● Given task: Print exactly, and only, the lines running from the line containing "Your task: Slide" through the end of the records below.

────

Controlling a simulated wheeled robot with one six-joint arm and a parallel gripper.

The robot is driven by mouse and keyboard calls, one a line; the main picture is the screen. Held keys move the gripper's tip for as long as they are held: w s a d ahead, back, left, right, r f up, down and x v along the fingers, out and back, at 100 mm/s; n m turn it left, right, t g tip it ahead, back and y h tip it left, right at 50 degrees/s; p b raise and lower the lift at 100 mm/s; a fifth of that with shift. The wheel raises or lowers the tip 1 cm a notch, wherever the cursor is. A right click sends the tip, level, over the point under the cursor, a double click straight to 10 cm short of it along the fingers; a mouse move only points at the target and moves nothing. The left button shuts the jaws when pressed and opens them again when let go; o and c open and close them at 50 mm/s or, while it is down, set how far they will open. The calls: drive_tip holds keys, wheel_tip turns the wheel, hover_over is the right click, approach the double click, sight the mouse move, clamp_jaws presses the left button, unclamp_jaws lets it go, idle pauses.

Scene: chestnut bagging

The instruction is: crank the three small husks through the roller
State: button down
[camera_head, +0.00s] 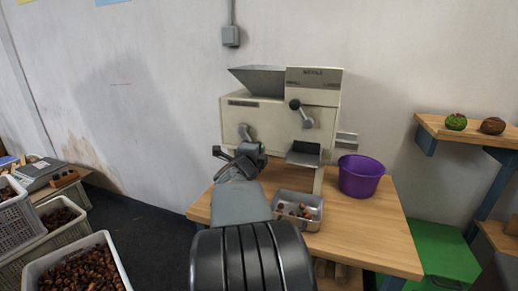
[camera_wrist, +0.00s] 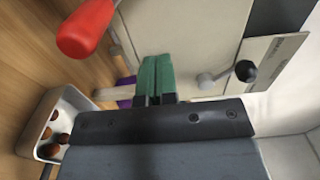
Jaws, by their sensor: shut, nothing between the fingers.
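The cream roller machine (camera_head: 270,125) stands on the wooden table with a grey hopper (camera_head: 258,79) on top. A lever with a black knob (camera_head: 295,104) is on its front; the knob also shows in the wrist view (camera_wrist: 246,70). A red handle (camera_wrist: 85,28) is close to the camera in the wrist view. My gripper (camera_wrist: 156,62) is shut and empty, its green fingers pointing at the machine's front, between the red handle and the black knob and apart from both. A metal tray (camera_head: 319,223) under the chute holds several brown pieces. I cannot make out the three small husks.
A purple bucket (camera_head: 361,176) stands on the table right of the chute. A green husk (camera_head: 456,122) and a brown one (camera_head: 493,126) sit on the right shelf (camera_head: 440,131). Crates of chestnuts (camera_head: 37,269) stand at left. A green box (camera_head: 443,250) is at right.

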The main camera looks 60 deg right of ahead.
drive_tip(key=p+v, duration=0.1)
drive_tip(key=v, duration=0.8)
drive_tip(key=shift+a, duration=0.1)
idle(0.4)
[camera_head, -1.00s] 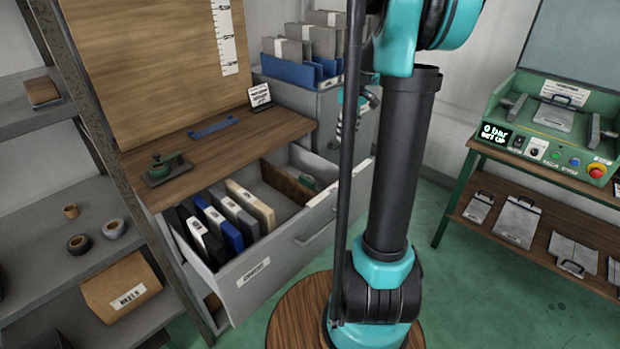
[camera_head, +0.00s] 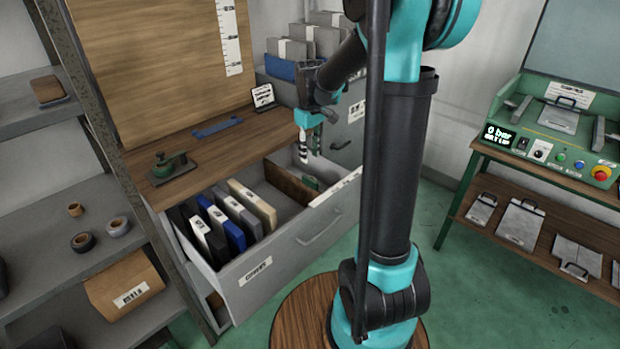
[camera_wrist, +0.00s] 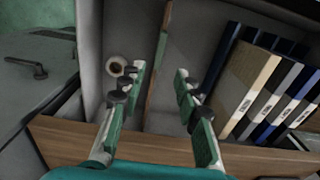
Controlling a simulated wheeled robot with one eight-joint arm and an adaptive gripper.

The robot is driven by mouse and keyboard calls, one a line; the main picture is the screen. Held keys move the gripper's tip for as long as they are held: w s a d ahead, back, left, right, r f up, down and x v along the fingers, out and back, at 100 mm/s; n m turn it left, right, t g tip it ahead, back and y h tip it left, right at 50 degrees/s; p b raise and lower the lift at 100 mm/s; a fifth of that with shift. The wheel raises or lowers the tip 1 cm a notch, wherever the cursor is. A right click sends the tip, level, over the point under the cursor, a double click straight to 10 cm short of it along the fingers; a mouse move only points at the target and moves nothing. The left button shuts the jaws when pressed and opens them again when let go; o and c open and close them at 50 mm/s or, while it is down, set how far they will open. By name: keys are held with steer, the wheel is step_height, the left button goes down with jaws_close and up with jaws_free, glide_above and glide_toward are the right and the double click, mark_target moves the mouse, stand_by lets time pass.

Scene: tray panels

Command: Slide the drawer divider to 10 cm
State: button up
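The drawer (camera_head: 300,248) is pulled out below the wooden counter. Its divider is a thin brown wooden panel (camera_head: 288,184) standing between the files and the right-hand compartment. In the wrist view the divider (camera_wrist: 157,70) shows as a narrow upright strip. My gripper (camera_head: 309,154) hangs above the right part of the drawer. In the wrist view my gripper (camera_wrist: 160,77) is open, with one finger to each side of the divider in the picture. I cannot tell whether the fingertips reach down to it. No contact is visible. A pale strip (camera_head: 336,187) lies on the drawer's front rim.
Several files (camera_head: 232,220) stand in the drawer's left part. A small roll (camera_wrist: 117,67) lies in the other compartment. The counter edge (camera_wrist: 150,146) runs close below my fingers.

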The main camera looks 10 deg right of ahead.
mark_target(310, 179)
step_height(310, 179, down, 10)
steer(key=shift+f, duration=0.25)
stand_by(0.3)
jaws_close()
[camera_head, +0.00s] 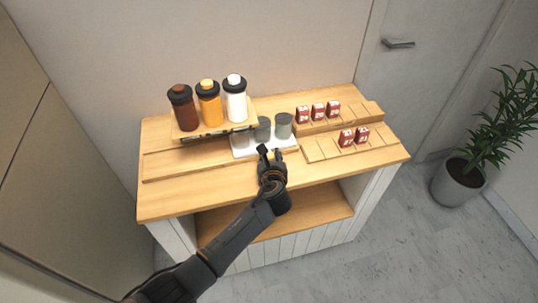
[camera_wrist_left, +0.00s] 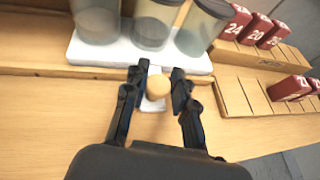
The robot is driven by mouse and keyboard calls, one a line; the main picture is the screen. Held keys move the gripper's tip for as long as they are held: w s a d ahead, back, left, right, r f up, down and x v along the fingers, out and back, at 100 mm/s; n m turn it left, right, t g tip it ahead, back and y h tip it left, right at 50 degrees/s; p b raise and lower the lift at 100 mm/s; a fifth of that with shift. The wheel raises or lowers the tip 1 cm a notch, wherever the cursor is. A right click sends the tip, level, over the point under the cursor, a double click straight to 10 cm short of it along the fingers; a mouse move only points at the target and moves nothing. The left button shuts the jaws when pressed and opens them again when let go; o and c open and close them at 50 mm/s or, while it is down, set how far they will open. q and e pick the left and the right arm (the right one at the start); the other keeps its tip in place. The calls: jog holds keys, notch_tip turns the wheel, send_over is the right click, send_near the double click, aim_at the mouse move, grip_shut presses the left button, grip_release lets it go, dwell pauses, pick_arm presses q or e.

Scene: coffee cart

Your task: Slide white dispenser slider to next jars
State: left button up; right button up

────

● Solved exercise:
Your task: Slide white dispenser slider to next jars
State: left button up; right button up

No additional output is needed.